You are viewing a plain text version of this content. The canonical link for it is here.
Posted to user@cassandra.apache.org by Haithem Jarraya <ha...@struq.com> on 2013/02/19 10:29:19 UTC

Long running nodetool repair

Hi,

I am new to Cassandra and I am not sure if this is the normal behavior but
nodetool repair runs for too long even for small dataset per node. As I am
writing I started a nodetool repair last night at 18:41 and now it's 9:18
and it's still running, the size of my data is only ~500mb per node.
We have
3 Node cluster in DC1 with RF 3
1 Node Cluster in DC2 with RF 1
1 Node cluster in DC3 with RF 1

and running Cassandra V1.2.1 with 256 vNodes.

>From cassandra logs I do not see AntiEntropy logs anymore only compaction
Task and FlushWriter.

Is this a normal behaviour of nodetool repair?
Is the running time grow linearly with the size of the data?

Any help or direction will be much appreciated.


Thanks,

H

Re: Long running nodetool repair

Posted by Michael Kjellman <mk...@barracuda.com>.
This is very normal (unfortunately). Are you doing a repair –pr or a straight up repair?

Does nodetool netstats show anything? I frequently see repair hang in 1.2.1, and I haven't been able to figure out why yet though. Feel free to take a stack dump with jstack on the node doing the repair and see if there are any deadlocks potentially occurring after the merkel tree's are received.

And to help more, do you have the last logs after AntiEntrophy? Any streaming sessions from other nodes?

Bug is being tracked here: https://issues.apache.org/jira/browse/CASSANDRA-5146

Best,
Michael

From: Haithem Jarraya <ha...@struq.com>>
Reply-To: "user@cassandra.apache.org<ma...@cassandra.apache.org>" <us...@cassandra.apache.org>>
Date: Tuesday, February 19, 2013 1:29 AM
To: "user@cassandra.apache.org<ma...@cassandra.apache.org>" <us...@cassandra.apache.org>>
Subject: Long running nodetool repair

Hi,

I am new to Cassandra and I am not sure if this is the normal behavior but nodetool repair runs for too long even for small dataset per node.
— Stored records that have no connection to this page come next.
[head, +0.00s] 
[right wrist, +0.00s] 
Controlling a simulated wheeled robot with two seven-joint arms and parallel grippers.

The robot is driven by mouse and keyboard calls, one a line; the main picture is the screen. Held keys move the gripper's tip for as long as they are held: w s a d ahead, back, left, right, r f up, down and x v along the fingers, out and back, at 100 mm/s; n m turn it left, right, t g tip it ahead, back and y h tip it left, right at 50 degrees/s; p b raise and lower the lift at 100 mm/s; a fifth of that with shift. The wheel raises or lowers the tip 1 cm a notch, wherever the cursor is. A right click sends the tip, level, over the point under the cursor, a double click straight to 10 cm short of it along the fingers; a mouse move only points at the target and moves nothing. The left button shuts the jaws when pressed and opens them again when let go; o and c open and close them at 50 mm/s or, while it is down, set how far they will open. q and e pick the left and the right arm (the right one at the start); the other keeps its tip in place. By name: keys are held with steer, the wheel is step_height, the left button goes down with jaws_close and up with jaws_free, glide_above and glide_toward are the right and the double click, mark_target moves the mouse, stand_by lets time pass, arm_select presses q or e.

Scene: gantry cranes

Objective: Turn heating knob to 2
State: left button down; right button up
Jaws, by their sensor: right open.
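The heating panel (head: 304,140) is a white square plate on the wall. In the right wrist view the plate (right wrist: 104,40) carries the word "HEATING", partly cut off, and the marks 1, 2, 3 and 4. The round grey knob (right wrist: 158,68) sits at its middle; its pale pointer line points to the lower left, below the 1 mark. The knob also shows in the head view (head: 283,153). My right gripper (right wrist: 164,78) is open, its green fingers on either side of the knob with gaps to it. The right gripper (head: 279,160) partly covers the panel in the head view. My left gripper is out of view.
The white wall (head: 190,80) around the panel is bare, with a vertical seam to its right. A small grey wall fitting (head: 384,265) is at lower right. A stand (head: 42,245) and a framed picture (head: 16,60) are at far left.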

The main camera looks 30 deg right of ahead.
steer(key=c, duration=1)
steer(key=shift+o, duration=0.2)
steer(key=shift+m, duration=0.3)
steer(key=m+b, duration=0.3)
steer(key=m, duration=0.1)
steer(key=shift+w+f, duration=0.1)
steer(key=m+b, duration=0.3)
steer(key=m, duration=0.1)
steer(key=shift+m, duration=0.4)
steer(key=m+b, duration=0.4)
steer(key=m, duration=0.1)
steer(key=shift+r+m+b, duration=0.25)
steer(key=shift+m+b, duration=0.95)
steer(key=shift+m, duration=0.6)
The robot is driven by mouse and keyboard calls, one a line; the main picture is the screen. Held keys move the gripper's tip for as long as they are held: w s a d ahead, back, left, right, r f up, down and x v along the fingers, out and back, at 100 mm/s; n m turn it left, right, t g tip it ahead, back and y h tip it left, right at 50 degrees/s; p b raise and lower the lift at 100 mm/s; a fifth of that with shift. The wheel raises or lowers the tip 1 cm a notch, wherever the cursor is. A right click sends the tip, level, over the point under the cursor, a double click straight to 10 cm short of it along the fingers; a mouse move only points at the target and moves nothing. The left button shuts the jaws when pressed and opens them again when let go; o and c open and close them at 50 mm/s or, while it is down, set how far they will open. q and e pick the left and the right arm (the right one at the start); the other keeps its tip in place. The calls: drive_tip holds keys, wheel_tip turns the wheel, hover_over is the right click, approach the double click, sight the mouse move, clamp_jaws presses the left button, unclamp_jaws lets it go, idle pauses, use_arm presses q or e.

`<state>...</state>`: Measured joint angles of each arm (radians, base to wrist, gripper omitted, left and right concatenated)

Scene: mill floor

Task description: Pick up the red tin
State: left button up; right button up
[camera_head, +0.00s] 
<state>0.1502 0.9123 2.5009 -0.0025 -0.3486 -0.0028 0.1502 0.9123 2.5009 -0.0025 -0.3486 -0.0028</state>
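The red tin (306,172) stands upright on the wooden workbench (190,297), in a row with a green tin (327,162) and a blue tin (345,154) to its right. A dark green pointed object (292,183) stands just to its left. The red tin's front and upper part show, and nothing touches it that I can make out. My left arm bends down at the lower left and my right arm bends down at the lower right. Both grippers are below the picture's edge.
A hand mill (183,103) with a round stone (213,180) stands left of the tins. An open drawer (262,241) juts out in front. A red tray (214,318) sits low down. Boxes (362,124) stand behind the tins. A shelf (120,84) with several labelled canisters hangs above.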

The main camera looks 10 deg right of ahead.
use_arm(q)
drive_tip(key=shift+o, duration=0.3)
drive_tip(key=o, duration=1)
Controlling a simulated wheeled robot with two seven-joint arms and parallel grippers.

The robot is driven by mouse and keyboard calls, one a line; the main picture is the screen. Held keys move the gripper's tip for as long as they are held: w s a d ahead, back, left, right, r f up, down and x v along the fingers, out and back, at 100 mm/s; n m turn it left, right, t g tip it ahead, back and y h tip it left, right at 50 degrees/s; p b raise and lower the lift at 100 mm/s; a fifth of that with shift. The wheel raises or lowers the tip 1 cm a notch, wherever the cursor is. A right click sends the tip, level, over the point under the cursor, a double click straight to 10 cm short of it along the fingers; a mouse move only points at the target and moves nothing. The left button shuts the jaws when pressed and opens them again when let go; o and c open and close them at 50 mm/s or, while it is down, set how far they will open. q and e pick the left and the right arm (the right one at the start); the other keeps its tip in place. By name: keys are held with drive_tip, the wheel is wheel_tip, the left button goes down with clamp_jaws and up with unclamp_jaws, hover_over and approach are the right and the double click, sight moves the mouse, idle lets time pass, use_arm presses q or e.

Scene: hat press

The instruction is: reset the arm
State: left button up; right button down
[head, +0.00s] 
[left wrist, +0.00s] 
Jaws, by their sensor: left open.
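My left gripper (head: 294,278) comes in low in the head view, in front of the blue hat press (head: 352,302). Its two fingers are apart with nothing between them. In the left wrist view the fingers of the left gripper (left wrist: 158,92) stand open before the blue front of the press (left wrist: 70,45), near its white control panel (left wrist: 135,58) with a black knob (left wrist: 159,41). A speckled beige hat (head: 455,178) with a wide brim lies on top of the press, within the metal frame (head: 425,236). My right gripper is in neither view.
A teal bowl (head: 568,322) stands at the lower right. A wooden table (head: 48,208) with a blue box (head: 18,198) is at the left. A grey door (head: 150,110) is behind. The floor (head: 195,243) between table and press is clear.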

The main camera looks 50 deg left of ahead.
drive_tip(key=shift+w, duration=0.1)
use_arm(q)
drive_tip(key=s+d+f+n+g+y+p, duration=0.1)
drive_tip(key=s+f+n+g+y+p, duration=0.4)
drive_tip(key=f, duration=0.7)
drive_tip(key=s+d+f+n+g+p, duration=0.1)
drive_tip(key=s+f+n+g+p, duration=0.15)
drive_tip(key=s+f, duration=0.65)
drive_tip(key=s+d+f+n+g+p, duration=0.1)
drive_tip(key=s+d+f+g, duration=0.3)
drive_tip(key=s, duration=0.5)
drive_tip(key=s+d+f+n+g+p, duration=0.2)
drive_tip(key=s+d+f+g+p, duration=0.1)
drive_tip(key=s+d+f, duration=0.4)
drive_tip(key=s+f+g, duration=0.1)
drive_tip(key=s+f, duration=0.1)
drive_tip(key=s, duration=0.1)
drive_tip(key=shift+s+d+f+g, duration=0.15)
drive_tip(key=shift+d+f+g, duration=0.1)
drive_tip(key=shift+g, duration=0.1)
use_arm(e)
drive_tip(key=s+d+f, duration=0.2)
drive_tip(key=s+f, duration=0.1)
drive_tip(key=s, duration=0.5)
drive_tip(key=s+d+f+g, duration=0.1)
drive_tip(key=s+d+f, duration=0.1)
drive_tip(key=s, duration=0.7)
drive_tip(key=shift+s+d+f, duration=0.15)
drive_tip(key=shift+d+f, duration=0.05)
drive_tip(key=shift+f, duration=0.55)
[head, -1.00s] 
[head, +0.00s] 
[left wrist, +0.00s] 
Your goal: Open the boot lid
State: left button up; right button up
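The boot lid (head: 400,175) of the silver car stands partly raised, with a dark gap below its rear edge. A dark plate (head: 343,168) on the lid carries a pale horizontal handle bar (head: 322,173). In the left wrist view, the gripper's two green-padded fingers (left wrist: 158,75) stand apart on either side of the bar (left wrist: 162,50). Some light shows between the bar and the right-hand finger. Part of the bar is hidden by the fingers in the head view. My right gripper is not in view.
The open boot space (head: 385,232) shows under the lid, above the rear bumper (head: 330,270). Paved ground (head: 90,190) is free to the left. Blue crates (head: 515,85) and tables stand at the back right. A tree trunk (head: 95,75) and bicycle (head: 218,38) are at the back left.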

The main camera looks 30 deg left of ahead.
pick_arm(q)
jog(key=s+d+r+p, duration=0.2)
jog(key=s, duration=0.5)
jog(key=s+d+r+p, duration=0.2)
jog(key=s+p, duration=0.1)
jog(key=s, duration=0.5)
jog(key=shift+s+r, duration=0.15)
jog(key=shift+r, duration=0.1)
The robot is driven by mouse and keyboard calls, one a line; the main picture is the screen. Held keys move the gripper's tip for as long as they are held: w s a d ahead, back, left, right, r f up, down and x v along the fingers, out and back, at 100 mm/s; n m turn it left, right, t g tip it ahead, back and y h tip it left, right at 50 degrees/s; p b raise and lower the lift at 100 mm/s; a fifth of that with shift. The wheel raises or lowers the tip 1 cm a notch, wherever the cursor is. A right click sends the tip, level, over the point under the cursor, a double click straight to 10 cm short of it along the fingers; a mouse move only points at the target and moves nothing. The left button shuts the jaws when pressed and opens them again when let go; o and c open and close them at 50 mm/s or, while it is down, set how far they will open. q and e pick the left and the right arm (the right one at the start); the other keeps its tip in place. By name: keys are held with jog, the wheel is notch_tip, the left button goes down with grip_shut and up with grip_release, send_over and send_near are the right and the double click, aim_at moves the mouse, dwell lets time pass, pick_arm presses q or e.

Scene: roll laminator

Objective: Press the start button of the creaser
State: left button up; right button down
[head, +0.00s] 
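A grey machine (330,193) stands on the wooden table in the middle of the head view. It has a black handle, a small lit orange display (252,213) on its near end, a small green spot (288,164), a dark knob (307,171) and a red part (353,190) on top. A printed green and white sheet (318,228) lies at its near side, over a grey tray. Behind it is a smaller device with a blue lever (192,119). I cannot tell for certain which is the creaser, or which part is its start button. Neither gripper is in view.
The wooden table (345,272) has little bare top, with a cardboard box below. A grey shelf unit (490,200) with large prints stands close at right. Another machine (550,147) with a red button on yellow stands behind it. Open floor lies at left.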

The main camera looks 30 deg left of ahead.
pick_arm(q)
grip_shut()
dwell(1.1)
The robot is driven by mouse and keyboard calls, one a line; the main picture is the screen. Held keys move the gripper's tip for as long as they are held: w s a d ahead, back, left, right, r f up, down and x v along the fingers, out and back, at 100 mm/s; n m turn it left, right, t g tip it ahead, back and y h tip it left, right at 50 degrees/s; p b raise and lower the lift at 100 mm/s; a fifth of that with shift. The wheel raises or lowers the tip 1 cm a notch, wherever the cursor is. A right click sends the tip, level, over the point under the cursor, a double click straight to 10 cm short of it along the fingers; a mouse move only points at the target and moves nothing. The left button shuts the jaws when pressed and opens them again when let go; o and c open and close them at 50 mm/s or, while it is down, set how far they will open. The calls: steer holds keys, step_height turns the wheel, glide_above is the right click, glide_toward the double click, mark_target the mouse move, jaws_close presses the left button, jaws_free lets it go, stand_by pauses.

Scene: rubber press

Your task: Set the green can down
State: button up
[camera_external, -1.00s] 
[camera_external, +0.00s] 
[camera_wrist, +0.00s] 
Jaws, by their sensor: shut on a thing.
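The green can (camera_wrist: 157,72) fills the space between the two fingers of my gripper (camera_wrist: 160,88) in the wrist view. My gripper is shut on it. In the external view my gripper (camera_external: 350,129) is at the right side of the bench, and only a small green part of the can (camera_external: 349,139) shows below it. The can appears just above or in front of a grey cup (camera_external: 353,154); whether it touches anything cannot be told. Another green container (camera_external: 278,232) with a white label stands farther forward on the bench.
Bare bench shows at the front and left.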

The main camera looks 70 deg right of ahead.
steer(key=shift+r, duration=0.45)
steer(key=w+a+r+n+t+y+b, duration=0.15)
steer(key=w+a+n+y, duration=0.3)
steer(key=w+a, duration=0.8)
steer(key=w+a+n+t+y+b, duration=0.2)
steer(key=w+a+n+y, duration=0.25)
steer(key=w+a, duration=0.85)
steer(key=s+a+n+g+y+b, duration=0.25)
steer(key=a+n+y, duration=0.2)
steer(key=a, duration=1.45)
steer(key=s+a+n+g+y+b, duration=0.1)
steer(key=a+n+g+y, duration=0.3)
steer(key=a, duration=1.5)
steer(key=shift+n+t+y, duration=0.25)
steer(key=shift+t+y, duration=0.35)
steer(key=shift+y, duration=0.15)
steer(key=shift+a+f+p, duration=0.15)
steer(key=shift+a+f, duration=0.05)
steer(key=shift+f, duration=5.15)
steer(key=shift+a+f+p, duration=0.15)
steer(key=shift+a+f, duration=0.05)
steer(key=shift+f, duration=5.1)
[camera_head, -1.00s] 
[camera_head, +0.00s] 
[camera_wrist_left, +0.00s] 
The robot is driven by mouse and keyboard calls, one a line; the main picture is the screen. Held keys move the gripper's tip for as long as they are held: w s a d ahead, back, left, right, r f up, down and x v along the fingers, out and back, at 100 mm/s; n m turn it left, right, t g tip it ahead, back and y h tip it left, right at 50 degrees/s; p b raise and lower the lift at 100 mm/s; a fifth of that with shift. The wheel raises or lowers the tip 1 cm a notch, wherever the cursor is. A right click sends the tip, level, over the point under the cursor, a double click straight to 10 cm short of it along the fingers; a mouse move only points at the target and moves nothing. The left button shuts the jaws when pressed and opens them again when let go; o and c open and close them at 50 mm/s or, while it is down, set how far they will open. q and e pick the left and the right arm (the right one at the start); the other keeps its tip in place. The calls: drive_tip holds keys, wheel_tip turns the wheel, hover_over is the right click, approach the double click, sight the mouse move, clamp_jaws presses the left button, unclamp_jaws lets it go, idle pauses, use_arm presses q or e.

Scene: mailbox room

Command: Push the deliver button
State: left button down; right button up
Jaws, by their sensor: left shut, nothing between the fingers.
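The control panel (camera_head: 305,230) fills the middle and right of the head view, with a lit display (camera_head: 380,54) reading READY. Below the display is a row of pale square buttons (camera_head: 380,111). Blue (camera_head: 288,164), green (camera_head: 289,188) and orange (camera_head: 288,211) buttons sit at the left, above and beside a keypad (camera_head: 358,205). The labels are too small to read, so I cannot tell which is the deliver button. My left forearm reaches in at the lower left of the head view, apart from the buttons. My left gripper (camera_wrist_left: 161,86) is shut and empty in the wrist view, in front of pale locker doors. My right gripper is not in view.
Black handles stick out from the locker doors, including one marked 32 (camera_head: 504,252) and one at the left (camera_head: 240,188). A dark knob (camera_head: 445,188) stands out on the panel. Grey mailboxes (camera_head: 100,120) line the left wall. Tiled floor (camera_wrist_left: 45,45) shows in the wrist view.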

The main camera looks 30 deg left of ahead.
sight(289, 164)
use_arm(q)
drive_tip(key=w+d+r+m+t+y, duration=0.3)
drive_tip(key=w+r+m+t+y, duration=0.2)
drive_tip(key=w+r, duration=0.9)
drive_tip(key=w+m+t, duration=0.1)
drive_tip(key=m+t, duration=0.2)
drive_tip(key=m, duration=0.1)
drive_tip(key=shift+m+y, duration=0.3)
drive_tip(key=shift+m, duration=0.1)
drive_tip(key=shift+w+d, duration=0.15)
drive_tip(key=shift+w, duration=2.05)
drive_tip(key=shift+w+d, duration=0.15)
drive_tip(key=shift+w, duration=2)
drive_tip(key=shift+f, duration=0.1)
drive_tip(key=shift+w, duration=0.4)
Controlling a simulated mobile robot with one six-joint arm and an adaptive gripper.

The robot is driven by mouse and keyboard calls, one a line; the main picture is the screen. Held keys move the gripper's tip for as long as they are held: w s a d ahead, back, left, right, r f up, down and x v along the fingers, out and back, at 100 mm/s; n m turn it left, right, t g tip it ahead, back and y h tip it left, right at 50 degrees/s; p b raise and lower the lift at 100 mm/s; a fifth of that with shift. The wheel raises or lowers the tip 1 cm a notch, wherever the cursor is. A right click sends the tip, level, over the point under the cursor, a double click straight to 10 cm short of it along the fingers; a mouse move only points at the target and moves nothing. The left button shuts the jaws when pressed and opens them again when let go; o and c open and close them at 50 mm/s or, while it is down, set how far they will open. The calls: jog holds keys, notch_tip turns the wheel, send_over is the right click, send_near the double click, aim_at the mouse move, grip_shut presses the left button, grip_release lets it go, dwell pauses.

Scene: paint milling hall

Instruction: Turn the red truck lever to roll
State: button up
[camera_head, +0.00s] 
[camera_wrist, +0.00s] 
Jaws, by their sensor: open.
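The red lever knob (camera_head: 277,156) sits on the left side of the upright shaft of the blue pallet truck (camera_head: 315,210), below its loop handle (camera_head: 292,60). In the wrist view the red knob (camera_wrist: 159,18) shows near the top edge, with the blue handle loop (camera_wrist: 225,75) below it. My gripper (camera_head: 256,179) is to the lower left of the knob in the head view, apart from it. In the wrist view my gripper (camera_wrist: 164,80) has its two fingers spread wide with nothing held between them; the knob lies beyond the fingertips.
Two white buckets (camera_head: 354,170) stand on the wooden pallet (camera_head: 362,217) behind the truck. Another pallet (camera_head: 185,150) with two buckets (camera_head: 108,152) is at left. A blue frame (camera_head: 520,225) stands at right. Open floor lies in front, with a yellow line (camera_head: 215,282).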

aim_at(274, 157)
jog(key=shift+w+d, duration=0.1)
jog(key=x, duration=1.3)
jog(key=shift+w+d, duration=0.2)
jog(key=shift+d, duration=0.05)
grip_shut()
As I am writing I started a nodetool repair last night at 18:41 and now it's 9:18 and it's still running, the size of my data is only ~500mb per node.
We have
3 Node cluster in DC1 with RF 3
1 Node Cluster in DC2 with RF 1
1 Node cluster in DC3 with RF 1

and running Cassandra V1.2.1 with 256 vNodes.

>From cassandra logs I do not see AntiEntropy logs anymore only compaction Task and FlushWriter.

Is this a normal behaviour of nodetool repair?
Is the running time grow linearly with the size of the data?

Any help or direction will be much appreciated.


Thanks,

H